- _RECORDS SUPPLIED_
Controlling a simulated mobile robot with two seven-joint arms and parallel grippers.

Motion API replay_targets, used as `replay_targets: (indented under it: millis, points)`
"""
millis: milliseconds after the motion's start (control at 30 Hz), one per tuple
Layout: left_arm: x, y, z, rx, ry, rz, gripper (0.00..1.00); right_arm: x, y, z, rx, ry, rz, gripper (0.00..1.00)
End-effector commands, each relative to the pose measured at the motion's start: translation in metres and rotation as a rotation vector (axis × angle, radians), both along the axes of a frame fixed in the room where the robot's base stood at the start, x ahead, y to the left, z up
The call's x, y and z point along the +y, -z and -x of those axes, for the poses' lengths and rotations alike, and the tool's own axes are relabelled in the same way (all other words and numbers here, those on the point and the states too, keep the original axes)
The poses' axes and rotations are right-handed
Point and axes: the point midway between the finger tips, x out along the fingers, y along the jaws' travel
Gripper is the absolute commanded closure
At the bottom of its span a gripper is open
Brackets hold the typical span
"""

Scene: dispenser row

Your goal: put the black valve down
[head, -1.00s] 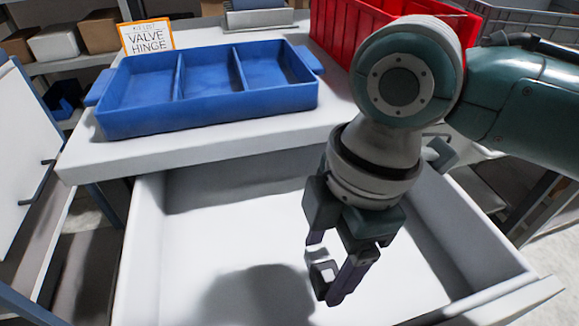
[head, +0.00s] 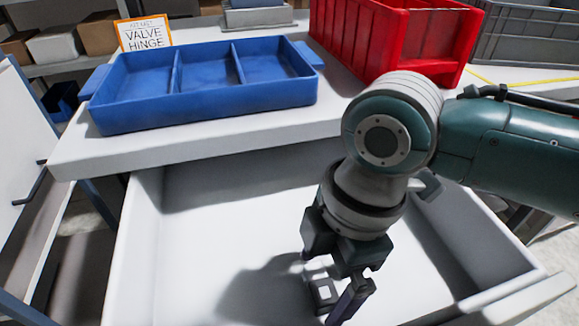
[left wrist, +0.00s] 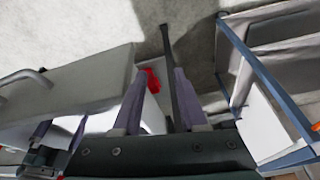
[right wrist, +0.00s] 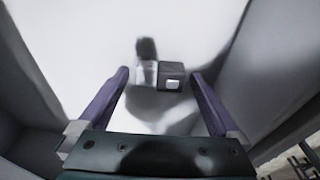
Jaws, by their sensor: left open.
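The black valve (right wrist: 173,80), a small dark block with pale metal parts and a dark knob, lies inside the white drawer (head: 200,235). My right gripper (right wrist: 160,74) is low in the drawer, pointing down, with one finger on each side of the valve. In the right wrist view a narrow gap shows between each finger and the valve. In the head view the valve (head: 323,292) is partly hidden by the fingers. I cannot tell for sure that it touches the drawer floor. My left gripper (left wrist: 158,84) is open and empty, away from the drawer.
A blue tray (head: 210,108) with three empty compartments stands on the white top behind the drawer, with a valve hinge sign (head: 143,34) behind it. A red bin (head: 400,45) and a grey crate (head: 525,35) stand right. The left drawer floor is clear.

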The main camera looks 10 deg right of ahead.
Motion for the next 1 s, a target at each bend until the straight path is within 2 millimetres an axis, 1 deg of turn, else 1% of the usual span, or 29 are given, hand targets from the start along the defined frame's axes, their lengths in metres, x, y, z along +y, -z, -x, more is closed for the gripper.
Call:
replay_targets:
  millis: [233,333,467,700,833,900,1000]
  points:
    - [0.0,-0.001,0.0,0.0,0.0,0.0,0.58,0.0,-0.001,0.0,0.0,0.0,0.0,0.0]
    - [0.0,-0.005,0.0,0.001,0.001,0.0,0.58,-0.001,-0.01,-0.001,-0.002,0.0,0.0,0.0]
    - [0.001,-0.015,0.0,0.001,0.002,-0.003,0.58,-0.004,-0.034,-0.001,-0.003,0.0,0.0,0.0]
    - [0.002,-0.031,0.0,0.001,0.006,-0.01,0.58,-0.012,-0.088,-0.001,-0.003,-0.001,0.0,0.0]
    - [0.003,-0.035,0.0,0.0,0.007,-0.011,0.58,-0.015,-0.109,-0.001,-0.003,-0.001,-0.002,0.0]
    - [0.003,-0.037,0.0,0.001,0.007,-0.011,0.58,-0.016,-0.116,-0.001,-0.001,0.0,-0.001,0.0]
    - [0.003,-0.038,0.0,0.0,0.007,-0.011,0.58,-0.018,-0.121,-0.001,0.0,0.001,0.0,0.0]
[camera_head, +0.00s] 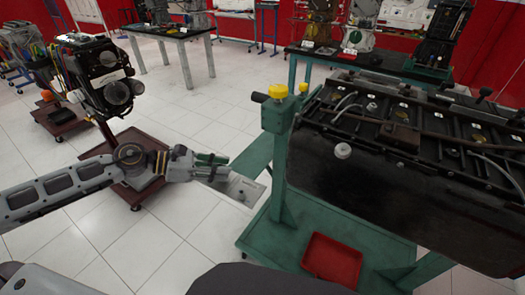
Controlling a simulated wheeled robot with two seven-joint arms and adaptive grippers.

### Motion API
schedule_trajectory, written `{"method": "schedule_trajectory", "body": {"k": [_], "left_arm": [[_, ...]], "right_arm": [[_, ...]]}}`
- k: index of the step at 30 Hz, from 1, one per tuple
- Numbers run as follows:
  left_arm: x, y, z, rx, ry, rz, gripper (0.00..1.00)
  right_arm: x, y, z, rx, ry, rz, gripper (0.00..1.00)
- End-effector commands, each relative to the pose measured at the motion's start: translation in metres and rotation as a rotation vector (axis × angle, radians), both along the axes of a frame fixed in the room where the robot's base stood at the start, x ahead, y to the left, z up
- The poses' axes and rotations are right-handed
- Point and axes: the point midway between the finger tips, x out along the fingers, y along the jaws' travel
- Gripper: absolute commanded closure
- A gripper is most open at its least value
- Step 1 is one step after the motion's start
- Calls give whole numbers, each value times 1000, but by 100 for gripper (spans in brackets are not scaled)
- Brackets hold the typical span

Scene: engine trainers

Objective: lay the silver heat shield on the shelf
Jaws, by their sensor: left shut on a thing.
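My left gripper (212,167) reaches in from the left and is shut on the silver heat shield (241,188). The shield is a small flat grey plate. It juts out to the right and below the fingers, in the air beside the green engine stand (278,170). The stand's low green deck (262,236) lies below and to the right of the shield. I cannot tell for certain which surface is the shelf. My right gripper is not in view.
A large black engine (370,190) fills the right side on the green stand. A red tray (332,258) sits on the low deck. Another engine (105,75) stands on a brown wheeled base (128,172) at the left. Tiled floor is open between them. Tables stand behind.

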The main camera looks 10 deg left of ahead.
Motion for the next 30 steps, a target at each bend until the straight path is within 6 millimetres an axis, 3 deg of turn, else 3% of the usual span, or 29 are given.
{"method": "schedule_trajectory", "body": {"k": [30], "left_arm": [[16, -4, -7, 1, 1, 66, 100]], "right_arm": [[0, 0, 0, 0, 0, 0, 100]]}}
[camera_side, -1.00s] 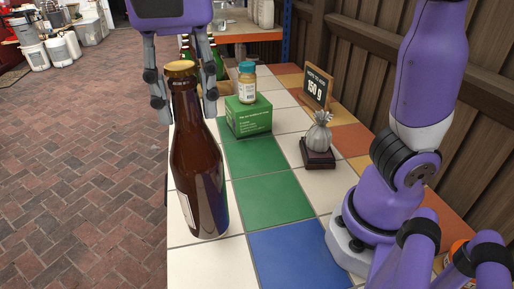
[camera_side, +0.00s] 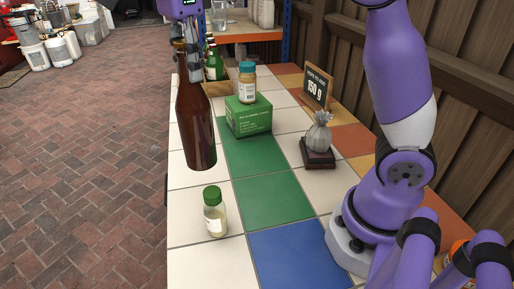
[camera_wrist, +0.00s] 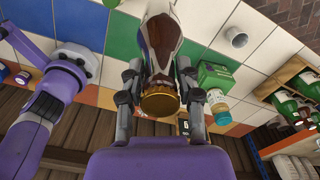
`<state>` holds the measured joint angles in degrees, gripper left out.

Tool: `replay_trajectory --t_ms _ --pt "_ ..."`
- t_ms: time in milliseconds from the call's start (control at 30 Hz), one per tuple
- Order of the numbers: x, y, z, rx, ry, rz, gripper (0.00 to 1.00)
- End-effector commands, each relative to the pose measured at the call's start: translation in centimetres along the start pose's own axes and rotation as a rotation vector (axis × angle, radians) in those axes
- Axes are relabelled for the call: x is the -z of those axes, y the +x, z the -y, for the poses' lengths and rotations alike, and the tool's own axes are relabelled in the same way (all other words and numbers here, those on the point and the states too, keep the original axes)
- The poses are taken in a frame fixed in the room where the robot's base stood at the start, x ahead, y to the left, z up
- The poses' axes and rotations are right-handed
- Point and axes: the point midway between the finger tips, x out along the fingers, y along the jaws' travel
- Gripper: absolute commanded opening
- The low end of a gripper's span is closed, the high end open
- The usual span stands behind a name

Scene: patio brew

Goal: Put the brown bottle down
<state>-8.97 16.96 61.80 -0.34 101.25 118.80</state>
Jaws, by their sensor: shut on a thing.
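The brown bottle (camera_side: 198,132) hangs upright below my gripper (camera_side: 188,62) in the side view, over the white tiles at the table's left side. I cannot tell whether its base touches the tiles. My gripper is shut on its upper part. In the wrist view the bottle (camera_wrist: 163,38) runs up out of the picture from between my fingers, its gold cap (camera_wrist: 160,100) towards me. Its base is out of that view.
A green-capped jar (camera_side: 215,212) stands in front of the bottle. A green box (camera_side: 248,117) bearing another jar (camera_side: 247,82) is at its right. Green bottles (camera_side: 213,62) stand behind. A small grey cylinder (camera_wrist: 236,37) shows in the wrist view. Green and blue tiles are clear.

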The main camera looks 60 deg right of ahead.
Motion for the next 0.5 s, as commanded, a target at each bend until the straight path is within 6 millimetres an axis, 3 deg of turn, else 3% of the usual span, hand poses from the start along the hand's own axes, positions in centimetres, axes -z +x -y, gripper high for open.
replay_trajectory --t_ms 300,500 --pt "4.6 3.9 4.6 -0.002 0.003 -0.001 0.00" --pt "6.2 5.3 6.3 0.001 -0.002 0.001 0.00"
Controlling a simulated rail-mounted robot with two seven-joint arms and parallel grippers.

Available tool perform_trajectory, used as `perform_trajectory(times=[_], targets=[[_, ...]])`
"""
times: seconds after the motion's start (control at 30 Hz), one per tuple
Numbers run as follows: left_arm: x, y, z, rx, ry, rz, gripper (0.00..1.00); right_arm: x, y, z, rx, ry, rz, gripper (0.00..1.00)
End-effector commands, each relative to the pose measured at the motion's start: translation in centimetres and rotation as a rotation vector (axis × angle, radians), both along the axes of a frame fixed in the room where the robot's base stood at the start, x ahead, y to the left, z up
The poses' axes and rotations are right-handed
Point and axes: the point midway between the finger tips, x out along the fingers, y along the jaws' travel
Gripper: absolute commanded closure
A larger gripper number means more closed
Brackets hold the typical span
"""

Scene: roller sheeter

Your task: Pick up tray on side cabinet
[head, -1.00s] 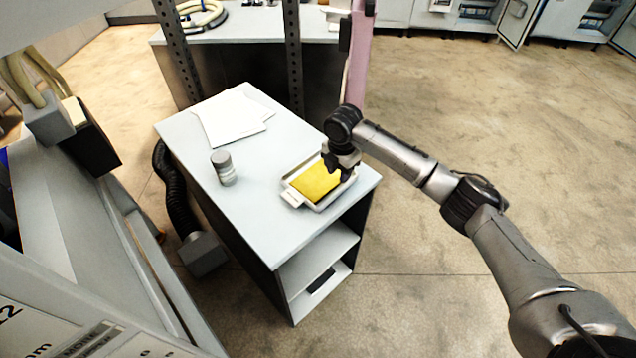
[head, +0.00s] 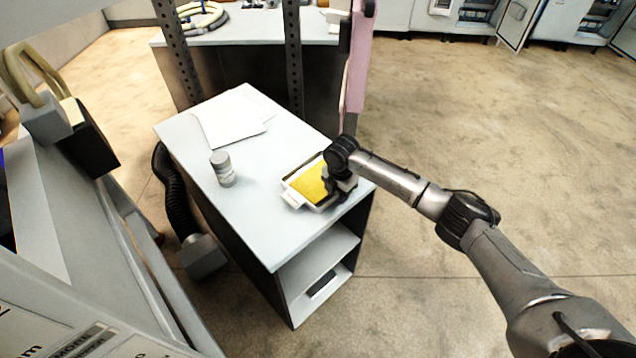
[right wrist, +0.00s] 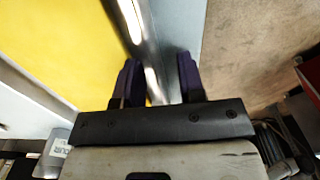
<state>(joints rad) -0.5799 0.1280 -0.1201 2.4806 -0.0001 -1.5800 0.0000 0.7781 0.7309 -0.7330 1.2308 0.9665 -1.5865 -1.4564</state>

- _WHAT THE TASK REQUIRES_
Write out exactly the lines from the one that has "Gripper is the absolute commanded closure" down to the one that has "Motion for the next 1", including both. Pictures stay out of the copy.

- _ANSWER TO THE TASK_
Gripper is the absolute commanded closure
At the bottom of its span a gripper is open
Brackets hold the typical span
"""

Scene: dispenser row

Your goal: put the black valve down
[head, -1.00s] 
[head, +0.00s] 
[left wrist, +0.00s] 
[right wrist, +0.00s] 
Jaws, by their sensor: left open.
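The black valve (right wrist: 173,80), a small dark block with pale metal parts and a dark knob, lies inside the white drawer (head: 200,235). My right gripper (right wrist: 160,74) is low in the drawer, pointing down, with one finger on each side of the valve. In the right wrist view a narrow gap shows between each finger and the valve. In the head view the valve (head: 323,292) is partly hidden by the fingers. I cannot tell for sure that it touches the drawer floor. My left gripper (left wrist: 158,84) is open and empty, away from the drawer.
A blue tray (head: 210,108) with three empty compartments stands on the white top behind the drawer, with a valve hinge sign (head: 143,34) behind it. A red bin (head: 400,45) and a grey crate (head: 525,35) stand right. The left drawer floor is clear.

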The main camera looks 10 deg right of ahead.
Motion for the next 1 s, a target at each bend until the straight path is within 2 millimetres an axis, 1 deg of turn, else 1% of the usual span, or 29 are given, hand targets from the start along the defined frame's axes, their lengths in metres, x, y, z along +y, -z, -x, more is closed for the gripper.

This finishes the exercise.